EXERCISE BRIEF:
Retype the tail of the data exactly, starting at the line containing "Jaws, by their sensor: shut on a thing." and stopping at the last line.

# # # #

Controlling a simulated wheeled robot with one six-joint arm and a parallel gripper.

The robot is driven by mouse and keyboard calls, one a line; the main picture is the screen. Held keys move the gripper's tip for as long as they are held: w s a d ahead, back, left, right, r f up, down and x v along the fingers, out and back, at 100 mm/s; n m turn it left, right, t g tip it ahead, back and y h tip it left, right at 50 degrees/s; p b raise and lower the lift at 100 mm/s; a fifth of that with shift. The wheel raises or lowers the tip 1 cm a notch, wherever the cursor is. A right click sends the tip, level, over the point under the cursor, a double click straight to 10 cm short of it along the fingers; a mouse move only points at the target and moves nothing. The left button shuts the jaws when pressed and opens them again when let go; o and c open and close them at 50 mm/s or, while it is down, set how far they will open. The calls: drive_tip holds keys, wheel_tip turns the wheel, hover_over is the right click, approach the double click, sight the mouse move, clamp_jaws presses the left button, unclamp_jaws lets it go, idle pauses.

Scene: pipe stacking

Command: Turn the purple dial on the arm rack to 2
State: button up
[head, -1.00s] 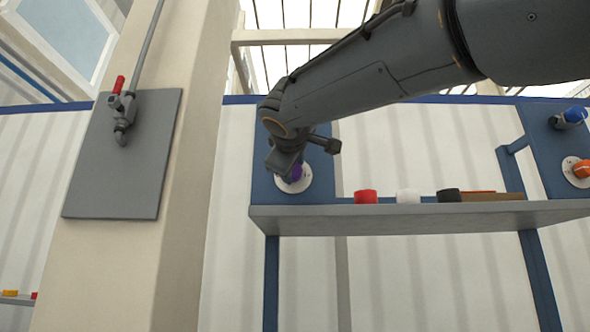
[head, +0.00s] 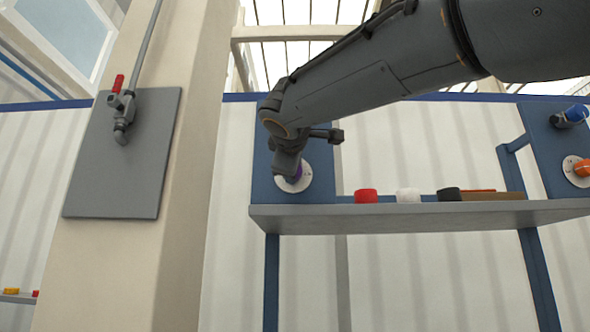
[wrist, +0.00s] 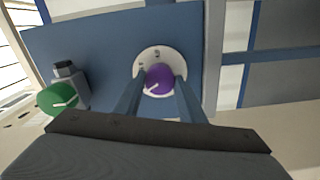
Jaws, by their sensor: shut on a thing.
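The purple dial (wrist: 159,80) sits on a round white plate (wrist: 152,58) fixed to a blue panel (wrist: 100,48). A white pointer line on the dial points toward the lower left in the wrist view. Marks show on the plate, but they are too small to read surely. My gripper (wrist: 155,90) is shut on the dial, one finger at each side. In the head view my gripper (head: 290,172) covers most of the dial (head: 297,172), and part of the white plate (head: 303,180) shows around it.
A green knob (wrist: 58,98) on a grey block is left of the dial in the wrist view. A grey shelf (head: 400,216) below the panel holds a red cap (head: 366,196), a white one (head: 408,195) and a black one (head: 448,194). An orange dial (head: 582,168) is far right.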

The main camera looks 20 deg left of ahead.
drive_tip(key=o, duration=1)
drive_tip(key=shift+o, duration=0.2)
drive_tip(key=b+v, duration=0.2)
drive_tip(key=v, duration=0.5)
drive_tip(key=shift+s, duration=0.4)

# # # #

TASK SOLUTION:
Jaws, by their sensor: shut on a thing.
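The purple dial (wrist: 159,80) sits on a round white plate (wrist: 152,58) fixed to a blue panel (wrist: 100,48). A white pointer line on the dial points toward the lower left in the wrist view. Marks show on the plate, but they are too small to read surely. My gripper (wrist: 155,90) is shut on the dial, one finger at each side. In the head view my gripper (head: 290,172) covers most of the dial (head: 297,172), and part of the white plate (head: 303,180) shows around it.
A green knob (wrist: 58,98) on a grey block is left of the dial in the wrist view. A grey shelf (head: 400,216) below the panel holds a red cap (head: 366,196), a white one (head: 408,195) and a black one (head: 448,194). An orange dial (head: 582,168) is far right.

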The main camera looks 20 deg left of ahead.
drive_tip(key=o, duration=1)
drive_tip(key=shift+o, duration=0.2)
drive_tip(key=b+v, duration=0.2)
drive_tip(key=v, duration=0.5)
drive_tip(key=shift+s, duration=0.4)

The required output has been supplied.